··· Records for the task ···
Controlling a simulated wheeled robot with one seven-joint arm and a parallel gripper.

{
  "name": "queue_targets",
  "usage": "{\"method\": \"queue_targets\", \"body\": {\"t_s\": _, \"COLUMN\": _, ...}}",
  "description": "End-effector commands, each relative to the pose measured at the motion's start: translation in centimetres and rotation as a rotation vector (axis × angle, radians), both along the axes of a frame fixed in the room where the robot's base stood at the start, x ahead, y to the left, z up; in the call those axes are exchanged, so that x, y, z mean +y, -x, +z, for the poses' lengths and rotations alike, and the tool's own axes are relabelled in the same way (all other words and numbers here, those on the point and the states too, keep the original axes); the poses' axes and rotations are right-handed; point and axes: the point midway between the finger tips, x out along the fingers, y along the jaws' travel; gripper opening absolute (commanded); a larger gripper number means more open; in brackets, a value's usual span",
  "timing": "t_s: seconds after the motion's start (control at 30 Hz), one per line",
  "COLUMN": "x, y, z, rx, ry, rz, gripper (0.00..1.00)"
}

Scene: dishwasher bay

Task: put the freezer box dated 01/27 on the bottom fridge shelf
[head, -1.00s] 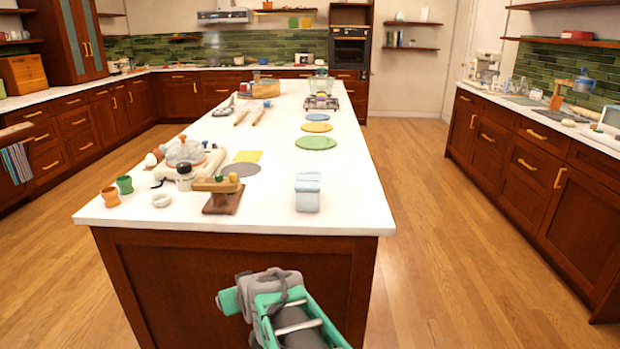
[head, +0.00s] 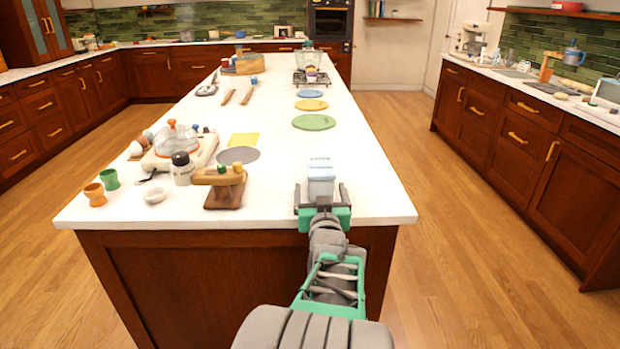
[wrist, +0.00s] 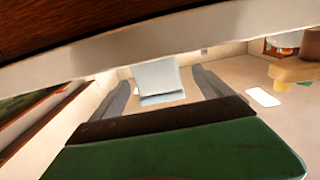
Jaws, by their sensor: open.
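A small pale blue-white freezer box (head: 321,174) stands on the white island counter near its front edge. Any date on it is too small to read. My gripper (head: 321,200) is at the counter's front edge, with its two fingers open on either side of the box. In the wrist view the box (wrist: 157,80) shows between the spread grey fingers (wrist: 163,92), with a gap on each side. No fridge or fridge shelf can be made out.
A wooden block stand (head: 224,186), a pepper-like jar (head: 182,168) and small cups (head: 95,194) stand left of the box. A green disc (head: 314,122) lies behind it. The counter (head: 375,190) right of the box is clear, and wooden floor (head: 440,240) is open on the right.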

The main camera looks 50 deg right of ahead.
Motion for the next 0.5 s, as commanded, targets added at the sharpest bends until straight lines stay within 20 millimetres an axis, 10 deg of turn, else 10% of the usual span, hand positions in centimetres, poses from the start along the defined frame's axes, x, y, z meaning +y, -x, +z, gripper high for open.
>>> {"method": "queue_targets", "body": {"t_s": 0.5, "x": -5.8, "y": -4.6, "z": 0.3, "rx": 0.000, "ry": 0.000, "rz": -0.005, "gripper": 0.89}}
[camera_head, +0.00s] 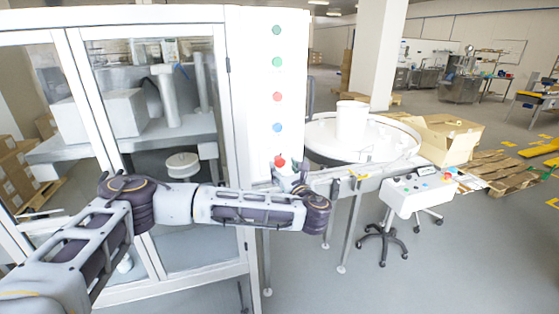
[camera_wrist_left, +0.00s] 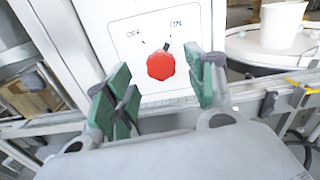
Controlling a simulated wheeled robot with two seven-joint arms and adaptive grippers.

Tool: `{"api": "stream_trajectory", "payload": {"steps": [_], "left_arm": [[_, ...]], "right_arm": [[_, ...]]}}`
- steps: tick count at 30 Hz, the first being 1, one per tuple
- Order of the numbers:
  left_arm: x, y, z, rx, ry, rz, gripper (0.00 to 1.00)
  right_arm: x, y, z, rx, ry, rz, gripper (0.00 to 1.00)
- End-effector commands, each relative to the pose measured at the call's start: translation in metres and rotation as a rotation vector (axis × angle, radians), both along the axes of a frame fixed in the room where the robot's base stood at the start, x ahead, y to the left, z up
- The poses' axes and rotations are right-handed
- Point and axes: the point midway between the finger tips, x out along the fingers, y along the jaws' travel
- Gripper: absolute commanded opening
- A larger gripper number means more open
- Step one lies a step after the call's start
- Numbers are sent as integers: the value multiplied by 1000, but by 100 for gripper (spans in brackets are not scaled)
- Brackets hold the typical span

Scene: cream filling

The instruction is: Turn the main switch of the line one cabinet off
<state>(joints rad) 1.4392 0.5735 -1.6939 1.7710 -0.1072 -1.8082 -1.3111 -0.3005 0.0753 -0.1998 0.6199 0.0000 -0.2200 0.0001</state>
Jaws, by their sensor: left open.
···
Gather each line that holds "seven".

- Expected answer:
Controlling a simulated wheeled robot with one seven-joint arm and a parallel gripper.
Controlling a simulated wheeled robot with two seven-joint arms and adaptive grippers.

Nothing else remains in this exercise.